Et si finalement, pour comprendre les nouveaux clivages qui traversent aujourd’hui nos sociétés, les traditionnels outils de la socio-démographie que sont l’âge, le niveau d’éducation ou encore la profession étaient devenus obsolètes ? Et si, en lieu et place, ne valait-il pas mieux leur substituer de nouveaux indicateurs, plus qualitatifs, plus subjectifs aussi ?

C’est en tout cas ce que suggère et propose le Cepremap (Centre pour la Recherche Economique et ses Applications) qui vient de publier, ce 14 février, une très intéressante note[1], rédigée en partenariat avec le Cevipof (Centre de Recherches Politiques de Sciences Po) et qui analyse le phénomène des Gilets jaunes au prisme du niveau de confiance dans autrui, croisé au degré de satisfaction de sa propre vie. Sans grande surprise, le giletjaunisme se trouve surreprésenté dans les segments de population marqués par l’insatisfaction et le manque de confiance interpersonnelle. Si le premier indicateur (satisfaction à l’égard de sa propre vie) est assez classique, celui de la confiance en autrui est plus original et s’appuie notamment sur les travaux de Yann Algan et al. (2018)[2]. Il met en évidence le fait que la crise de confiance, déjà largement documentée (notamment par le même Cevipof) dès lors qu’il s’agit des partis politiques, des syndicats ou des médias, touche aussi les relations interpersonnelles. De façon générale, seuls 28% des Français estiment aujourd’hui que l’on peut faire confiance à autrui[3]. Ce phénomène traduit à l’évidence une forme d’atomisation des relations sociales, tendance que nous avons nommée « la déliaison » et qu’incarne de façon remarquablement ambivalente ces mêmes Gilets Jaunes, qui cherchent à créer une convivialité sur des ronds-points, par définition anonymes et inhospitaliers, qui s’appellent eux-mêmes « la famille », mais qui, dans le même temps, sont particulièrement méfiants à l’idée d’avoir des représentants.

Ce phénomène de déliaison sociale traverse la plupart des pays occidentaux, comme il innerve les différentes strates de la société. Il appelle de multiples réponses mais ne peut être ignoré des entreprises, ne serait-ce qu’à travers leurs clients ou leurs collaborateurs.

‽ Alors et à l’échelle qui est la vôtre, comment procédez-vous pour y faire face, pour l’enrayer et pour commencer à retisser ainsi les liens de la confiance ?
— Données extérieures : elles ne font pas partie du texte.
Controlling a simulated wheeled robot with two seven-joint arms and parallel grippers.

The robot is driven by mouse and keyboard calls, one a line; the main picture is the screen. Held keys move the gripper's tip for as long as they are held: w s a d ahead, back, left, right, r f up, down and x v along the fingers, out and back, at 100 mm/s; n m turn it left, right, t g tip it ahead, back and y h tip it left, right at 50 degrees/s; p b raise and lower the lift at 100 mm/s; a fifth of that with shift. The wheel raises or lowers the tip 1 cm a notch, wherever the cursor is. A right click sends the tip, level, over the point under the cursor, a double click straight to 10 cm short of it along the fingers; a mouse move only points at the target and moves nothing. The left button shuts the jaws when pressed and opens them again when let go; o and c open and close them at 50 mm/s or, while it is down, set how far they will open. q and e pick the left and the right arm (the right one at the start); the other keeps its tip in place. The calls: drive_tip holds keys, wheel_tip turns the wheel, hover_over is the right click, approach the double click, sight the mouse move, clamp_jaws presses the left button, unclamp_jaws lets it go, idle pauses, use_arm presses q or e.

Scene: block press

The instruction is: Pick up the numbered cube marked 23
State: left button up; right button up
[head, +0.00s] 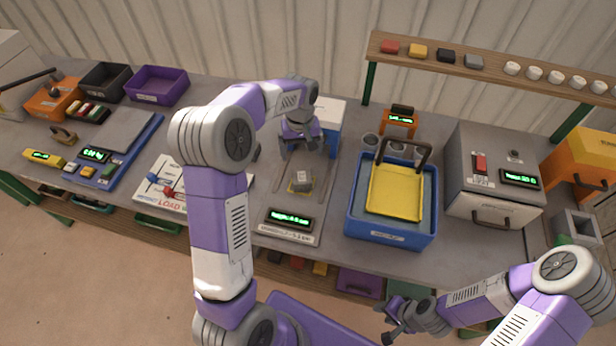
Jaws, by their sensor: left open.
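A small grey cube (303,179) sits on a yellow pad in the middle of the bench, in the head view. It has a pale marking on top, too small to read, so I cannot tell if it is 23. My left gripper (305,154) is open and points down just above and behind the cube, apart from it. My right gripper (385,322) is low in front of the bench, away from the cube. Its fingers are too small and dark to tell whether they are open.
A display box (290,218) stands in front of the cube. A blue tub (390,238) with a yellow tray stands to the right, beside a grey oven-like box (478,205). A white board with red and blue knobs (152,203) lies left. A shelf (490,72) holds blocks and cups behind.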

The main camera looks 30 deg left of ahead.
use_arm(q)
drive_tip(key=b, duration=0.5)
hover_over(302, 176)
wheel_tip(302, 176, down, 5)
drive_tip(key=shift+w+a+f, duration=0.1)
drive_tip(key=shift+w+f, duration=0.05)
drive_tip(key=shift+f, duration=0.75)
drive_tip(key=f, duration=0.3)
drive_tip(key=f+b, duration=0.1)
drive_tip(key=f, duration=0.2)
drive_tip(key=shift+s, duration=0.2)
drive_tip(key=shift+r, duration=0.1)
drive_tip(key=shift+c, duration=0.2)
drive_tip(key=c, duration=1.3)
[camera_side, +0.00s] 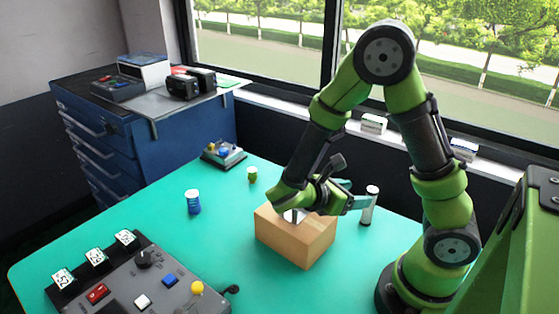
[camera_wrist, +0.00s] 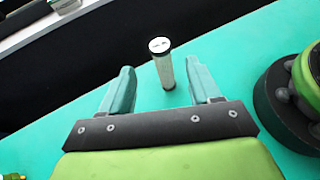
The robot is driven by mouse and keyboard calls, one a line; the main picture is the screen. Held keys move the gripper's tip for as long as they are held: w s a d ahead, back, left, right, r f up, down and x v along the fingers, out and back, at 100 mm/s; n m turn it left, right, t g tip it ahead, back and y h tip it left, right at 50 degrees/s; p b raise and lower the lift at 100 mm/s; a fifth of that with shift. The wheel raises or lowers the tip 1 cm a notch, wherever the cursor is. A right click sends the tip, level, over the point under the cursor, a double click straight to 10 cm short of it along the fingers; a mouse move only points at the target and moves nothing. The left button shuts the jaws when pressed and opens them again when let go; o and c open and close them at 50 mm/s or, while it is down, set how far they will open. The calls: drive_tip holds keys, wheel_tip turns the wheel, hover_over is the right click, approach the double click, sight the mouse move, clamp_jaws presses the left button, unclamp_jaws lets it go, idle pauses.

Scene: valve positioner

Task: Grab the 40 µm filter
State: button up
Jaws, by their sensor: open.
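My gripper (camera_side: 358,194) is low and roughly level, reaching over the block toward the cylinder. In the wrist view my gripper (camera_wrist: 160,82) is open, its teal fingers to the left and right of the cylinder's line. I cannot tell whether the cylinder is between the fingertips or just beyond them.
The wooden block (camera_side: 296,238) sits below my wrist. A blue-and-white jar (camera_side: 193,204) and a small green jar (camera_side: 252,174) stand further left. A control panel (camera_side: 145,285) fills the front left, and a small button box (camera_side: 223,154) sits at the back.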

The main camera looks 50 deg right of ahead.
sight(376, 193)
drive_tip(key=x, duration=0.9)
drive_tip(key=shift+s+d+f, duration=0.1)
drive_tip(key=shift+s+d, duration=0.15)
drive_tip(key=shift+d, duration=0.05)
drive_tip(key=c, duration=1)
Bruno Bourdon, Directeur associé

[1] : http://www.cepremap.fr/publications/qui-sont-les-gilets-jaunes-et-leurs-soutiens/

[2] : Algan, Y., Beasley, E., Cohen, D., et Foucault, M. (2018). Centre for Economic Policy Research, DP13103 « The rise of populism and the collapse of the left-right paradigm: Lessons from the 2017 French presidential election »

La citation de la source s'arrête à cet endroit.